(Task objective): Return the records, each one exactly as written.

******

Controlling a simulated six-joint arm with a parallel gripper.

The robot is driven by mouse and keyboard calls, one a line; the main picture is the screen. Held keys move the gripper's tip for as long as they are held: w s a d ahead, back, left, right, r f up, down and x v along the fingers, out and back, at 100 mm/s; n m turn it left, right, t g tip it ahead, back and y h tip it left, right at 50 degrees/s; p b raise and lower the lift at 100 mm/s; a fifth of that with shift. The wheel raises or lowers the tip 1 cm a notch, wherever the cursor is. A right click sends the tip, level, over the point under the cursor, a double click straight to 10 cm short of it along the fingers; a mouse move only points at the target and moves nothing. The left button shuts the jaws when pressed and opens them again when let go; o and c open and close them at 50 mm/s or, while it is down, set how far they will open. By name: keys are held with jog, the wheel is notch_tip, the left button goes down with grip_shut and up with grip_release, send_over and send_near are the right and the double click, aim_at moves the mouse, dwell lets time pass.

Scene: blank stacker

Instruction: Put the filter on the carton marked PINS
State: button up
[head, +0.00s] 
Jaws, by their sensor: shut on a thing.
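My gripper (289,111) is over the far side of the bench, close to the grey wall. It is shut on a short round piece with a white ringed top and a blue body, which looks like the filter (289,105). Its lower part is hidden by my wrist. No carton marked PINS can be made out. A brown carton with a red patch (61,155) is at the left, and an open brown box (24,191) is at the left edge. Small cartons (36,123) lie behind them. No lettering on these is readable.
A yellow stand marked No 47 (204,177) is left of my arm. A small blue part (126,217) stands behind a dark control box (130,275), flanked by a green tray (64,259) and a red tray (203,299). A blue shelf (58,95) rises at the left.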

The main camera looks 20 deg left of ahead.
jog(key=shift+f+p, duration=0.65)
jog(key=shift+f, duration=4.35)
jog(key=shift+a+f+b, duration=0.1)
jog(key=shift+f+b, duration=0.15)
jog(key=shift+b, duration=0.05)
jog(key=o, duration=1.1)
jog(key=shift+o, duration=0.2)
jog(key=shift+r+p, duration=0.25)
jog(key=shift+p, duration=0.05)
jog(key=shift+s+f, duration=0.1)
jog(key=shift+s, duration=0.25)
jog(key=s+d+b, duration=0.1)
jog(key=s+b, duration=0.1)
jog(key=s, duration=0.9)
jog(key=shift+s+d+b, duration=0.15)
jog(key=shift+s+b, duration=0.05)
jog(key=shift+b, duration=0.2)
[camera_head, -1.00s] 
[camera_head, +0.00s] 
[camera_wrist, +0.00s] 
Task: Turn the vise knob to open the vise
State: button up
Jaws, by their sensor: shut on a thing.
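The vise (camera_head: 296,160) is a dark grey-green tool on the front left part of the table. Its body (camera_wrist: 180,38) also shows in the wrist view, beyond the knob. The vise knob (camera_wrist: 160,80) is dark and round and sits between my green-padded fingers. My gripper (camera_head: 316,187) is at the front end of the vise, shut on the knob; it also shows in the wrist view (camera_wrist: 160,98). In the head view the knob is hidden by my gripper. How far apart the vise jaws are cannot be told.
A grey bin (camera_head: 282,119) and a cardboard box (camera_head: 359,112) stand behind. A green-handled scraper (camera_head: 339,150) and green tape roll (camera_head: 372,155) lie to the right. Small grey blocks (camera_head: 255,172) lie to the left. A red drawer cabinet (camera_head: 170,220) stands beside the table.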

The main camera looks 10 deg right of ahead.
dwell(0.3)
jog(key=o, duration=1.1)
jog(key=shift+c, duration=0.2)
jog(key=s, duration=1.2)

******

(The reply):
Controlling a simulated six-joint arm with a parallel gripper.

The robot is driven by mouse and keyboard calls, one a line; the main picture is the screen. Held keys move the gripper's tip for as long as they are held: w s a d ahead, back, left, right, r f up, down and x v along the fingers, out and back, at 100 mm/s; n m turn it left, right, t g tip it ahead, back and y h tip it left, right at 50 degrees/s; p b raise and lower the lift at 100 mm/s; a fifth of that with shift. The wheel raises or lowers the tip 1 cm a notch, wherever the cursor is. A right click sends the tip, level, over the point under the cursor, a double click straight to 10 cm short of it along the fingers; a mouse move only points at the target and moves nothing. The left button shuts the jaws when pressed and opens them again when let go; o and c open and close them at 50 mm/s or, while it is down, set how far they will open. By name: keys are held with jog, the wheel is notch_tip, the left button goes down with grip_shut and up with grip_release, send_over and send_near are the right and the double click, aim_at moves the mouse, dwell lets time pass.

Scene: blank stacker

Instruction: Put the filter on the carton marked PINS
State: button up
[head, +0.00s] 
Jaws, by their sensor: shut on a thing.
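My gripper (289,111) is over the far side of the bench, close to the grey wall. It is shut on a short round piece with a white ringed top and a blue body, which looks like the filter (289,105). Its lower part is hidden by my wrist. No carton marked PINS can be made out. A brown carton with a red patch (61,155) is at the left, and an open brown box (24,191) is at the left edge. Small cartons (36,123) lie behind them. No lettering on these is readable.
A yellow stand marked No 47 (204,177) is left of my arm. A small blue part (126,217) stands behind a dark control box (130,275), flanked by a green tray (64,259) and a red tray (203,299). A blue shelf (58,95) rises at the left.

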The main camera looks 20 deg left of ahead.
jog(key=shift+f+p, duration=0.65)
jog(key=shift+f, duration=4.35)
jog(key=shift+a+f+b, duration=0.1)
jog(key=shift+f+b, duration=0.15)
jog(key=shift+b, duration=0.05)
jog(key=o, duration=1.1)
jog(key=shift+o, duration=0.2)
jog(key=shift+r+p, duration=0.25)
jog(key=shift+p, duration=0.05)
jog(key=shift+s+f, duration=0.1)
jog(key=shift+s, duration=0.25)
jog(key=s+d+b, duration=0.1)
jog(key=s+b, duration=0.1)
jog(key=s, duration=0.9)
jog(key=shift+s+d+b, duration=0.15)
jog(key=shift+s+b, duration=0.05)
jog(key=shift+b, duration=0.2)
[camera_head, -1.00s] 
[camera_head, +0.00s] 
[camera_wrist, +0.00s] 
Task: Turn the vise knob to open the vise
State: button up
Jaws, by their sensor: shut on a thing.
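The vise (camera_head: 296,160) is a dark grey-green tool on the front left part of the table. Its body (camera_wrist: 180,38) also shows in the wrist view, beyond the knob. The vise knob (camera_wrist: 160,80) is dark and round and sits between my green-padded fingers. My gripper (camera_head: 316,187) is at the front end of the vise, shut on the knob; it also shows in the wrist view (camera_wrist: 160,98). In the head view the knob is hidden by my gripper. How far apart the vise jaws are cannot be told.
A grey bin (camera_head: 282,119) and a cardboard box (camera_head: 359,112) stand behind. A green-handled scraper (camera_head: 339,150) and green tape roll (camera_head: 372,155) lie to the right. Small grey blocks (camera_head: 255,172) lie to the left. A red drawer cabinet (camera_head: 170,220) stands beside the table.

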The main camera looks 10 deg right of ahead.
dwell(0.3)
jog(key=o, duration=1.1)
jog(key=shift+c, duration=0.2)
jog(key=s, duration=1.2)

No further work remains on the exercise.